Selten habe ich so eine ausführliche und verständliche (vorausgesetzt man ist des Englischen mächtig) Dokumentation eines Produktes gesehen. Man könnte jetzt annehmen, das sei so, weil die Einrichtung und die Software schwer zu bedienen sind – dem ist aber überhaupt nicht so. Nach Betrachtung des Videos ging es in den Schlagzeugraum und innerhalb von ca. 15 Minuten lief auch schon alles.
Davor steht die Installation und die ist auf sehr angenehme Weise einfach.
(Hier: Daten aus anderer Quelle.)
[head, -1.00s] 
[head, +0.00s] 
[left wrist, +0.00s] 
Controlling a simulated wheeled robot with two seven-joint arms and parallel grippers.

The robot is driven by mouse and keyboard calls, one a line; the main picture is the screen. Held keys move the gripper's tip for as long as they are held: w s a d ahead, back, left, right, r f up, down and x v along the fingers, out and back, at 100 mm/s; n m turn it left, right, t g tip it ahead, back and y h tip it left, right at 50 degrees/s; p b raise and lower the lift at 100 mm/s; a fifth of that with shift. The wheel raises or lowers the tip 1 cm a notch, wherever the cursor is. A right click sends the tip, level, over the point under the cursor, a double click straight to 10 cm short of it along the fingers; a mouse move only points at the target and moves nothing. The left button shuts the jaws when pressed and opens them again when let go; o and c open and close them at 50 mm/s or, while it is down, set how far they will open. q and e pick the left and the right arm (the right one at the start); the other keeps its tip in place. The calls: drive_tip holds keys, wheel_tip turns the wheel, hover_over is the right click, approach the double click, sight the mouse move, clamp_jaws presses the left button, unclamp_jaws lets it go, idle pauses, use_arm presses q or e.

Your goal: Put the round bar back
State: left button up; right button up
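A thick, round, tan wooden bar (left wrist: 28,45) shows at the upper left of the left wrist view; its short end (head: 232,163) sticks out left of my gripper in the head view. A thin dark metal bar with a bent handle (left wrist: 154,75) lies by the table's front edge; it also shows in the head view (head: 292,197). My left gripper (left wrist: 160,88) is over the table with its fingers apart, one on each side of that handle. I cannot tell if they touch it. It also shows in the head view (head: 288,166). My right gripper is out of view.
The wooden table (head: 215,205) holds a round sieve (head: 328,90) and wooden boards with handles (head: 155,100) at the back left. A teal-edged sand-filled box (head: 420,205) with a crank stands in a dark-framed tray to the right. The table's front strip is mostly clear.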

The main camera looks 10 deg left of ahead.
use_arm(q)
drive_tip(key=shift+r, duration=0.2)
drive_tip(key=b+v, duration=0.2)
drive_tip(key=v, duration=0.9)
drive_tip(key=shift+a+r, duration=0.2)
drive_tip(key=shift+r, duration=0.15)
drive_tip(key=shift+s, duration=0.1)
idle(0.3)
Man bekommt mit den Abnehmern Codes geschickt, die man auf der Website registrieren kann, wobei nur eine E-Mail-Adresse benötigt wird. Schnell bekommt man einen Freischaltcode, der ab da für alle Installationen auf beliebig vielen Rechnern gültig ist.
Das Software-System besteht aus drei Teilen: der Standalone-App, den Sample-Packs und der Bridge-Software. Diese benötigt man, um die Audioausgabe direkt in eine DAW zu leiten. Und obwohl die Software noch recht neu ist, gibt es bereits 20 Sample-Packs, die ihrerseits mehrere komplette Kits enthalten und beliebig verändert werden können. Ein nicht zu unterschätzender Vorteil, wenn man ein solch neues System etablieren möchte. Denn obwohl es sehr einfach ist, eigene Sample-Sets zu erstellen, will man ja doch so schnell wie möglich loslegen und sich eine Vorstellung davon machen, was man mit den Sunhouse Sensory Percussion erreichen kann.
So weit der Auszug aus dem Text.